Extend mercy toward others, so that there can be no one in need whom you meet without helping. For what hope is there for us if God should withdraw His mercy from us?
So spake St. Vincent de Paul, who died 353 years ago today.
The great saint’s heart rests in a reliquary in the chapel of the Daughters of Charity on the Rue du Bac in Paris. I had a chance to visit the chapel once. I can say it is one of the more luminous places in the world. The chapel itself shines with a stunning amount of natural light. Somehow it seems brighter inside the little church than outside on the street. And of course the supernatural light of the place shines brilliantly. It’s the same place where our Lady appeared and gave us the Miraculous Medal.
Our Lord Jesus said He would rise again on the third day, and He did. In the luminous pre-dawn of Sunday morning.
In his book Jesus of Nazareth, Pope-Emeritus Benedict makes an interesting point about the New-Testament records of the Risen Christ. Skeptics dismiss the accounts on the grounds that they seem scattershot and confused. Who saw Him first? In Jerusalem, or Emmaus, or Galilee? What did He look like? How come no one recognized Him at first?
Good questions. The accounts are indeed jumbled, enormously zig-zaggy–as if it all happened under strobe lighting.
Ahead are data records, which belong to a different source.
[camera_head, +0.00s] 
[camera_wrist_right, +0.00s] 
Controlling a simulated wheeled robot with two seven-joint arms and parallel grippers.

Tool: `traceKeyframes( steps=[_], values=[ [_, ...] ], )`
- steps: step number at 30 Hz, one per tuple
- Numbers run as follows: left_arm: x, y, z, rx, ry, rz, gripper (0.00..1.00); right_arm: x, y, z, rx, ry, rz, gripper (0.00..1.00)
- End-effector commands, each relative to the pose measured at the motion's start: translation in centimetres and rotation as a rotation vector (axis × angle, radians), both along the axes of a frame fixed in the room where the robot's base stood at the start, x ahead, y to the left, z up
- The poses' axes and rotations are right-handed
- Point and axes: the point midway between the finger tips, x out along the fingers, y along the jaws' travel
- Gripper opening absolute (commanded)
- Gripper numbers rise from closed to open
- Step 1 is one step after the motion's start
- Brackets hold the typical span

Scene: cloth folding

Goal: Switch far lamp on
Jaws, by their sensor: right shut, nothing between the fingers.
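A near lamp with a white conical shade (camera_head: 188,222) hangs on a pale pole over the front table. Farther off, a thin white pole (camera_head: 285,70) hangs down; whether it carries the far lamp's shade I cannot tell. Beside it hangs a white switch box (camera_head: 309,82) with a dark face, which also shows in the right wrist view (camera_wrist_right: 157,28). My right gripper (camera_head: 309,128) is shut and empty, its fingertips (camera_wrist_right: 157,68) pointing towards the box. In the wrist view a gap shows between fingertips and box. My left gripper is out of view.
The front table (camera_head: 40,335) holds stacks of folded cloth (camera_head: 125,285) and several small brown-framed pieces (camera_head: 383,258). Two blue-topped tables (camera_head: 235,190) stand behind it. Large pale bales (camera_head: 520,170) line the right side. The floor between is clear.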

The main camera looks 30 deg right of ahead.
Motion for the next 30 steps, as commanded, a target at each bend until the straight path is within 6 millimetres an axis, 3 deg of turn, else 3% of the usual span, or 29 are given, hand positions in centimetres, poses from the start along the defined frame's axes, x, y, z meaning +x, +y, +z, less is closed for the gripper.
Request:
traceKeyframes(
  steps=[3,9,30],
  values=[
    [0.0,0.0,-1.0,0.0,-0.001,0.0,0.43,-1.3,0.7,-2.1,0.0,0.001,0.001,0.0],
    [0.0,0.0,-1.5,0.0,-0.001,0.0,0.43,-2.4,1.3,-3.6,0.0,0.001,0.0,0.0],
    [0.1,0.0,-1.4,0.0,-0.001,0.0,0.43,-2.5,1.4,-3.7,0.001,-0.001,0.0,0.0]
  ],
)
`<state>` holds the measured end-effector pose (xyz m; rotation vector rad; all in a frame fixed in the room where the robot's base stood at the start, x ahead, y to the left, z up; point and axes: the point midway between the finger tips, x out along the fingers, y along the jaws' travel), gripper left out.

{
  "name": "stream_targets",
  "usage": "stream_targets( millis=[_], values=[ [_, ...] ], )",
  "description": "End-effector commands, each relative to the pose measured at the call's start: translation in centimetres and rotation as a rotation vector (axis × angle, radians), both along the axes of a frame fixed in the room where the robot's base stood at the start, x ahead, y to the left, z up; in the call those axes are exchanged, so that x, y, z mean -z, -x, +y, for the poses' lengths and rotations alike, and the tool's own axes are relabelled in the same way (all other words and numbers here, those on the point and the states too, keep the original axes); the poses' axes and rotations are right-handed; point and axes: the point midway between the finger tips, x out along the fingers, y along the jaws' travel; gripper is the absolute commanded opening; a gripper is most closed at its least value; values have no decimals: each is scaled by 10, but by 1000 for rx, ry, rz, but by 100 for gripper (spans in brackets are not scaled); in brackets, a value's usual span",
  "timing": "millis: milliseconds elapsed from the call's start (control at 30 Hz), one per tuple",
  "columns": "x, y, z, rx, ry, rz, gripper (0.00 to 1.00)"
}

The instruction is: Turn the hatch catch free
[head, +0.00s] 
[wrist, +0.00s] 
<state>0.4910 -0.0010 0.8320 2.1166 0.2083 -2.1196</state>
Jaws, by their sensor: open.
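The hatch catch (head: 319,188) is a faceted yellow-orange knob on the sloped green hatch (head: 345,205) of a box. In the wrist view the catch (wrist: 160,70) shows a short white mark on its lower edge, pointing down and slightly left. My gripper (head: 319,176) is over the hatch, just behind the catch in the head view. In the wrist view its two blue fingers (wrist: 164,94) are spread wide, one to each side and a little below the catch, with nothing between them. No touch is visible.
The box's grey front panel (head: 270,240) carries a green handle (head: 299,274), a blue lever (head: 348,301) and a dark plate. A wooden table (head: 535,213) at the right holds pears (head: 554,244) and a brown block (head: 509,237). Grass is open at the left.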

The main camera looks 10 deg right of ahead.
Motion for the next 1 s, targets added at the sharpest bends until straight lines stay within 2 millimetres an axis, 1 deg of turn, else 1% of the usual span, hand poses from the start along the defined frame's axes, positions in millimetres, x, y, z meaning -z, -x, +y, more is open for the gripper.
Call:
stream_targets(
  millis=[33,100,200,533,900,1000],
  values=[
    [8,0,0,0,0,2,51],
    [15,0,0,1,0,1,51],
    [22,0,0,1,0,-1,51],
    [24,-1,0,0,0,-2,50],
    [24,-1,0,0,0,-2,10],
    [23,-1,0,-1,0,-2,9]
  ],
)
Pope Benedict makes this excellent point: If someone made it all up—if the resurrection of Christ were a fiction—then the accounts would be more coherent and easier to grasp. No one would make up the jumble we have. The fact that the picture of the Risen Jesus which we get from the New Testament—the fact that this picture is so genuinely blinding to our mind’s eyes: that gives these accounts a much stronger ring of truth.
He rose on the third day. It’s real. And it means that the hearts of all the saints will beat again—will beat again with pure, merciful love—they will beat forever: This is real. When all the tvs have stopped blinking, and the computer screens and smart phones—when the great noise of this world has gone silent, the hearts of the saints will beat, undying light will shine, and what is obscure now will be perfectly clear.
So, in the meantime, let’s be merciful as our heavenly Father is merciful.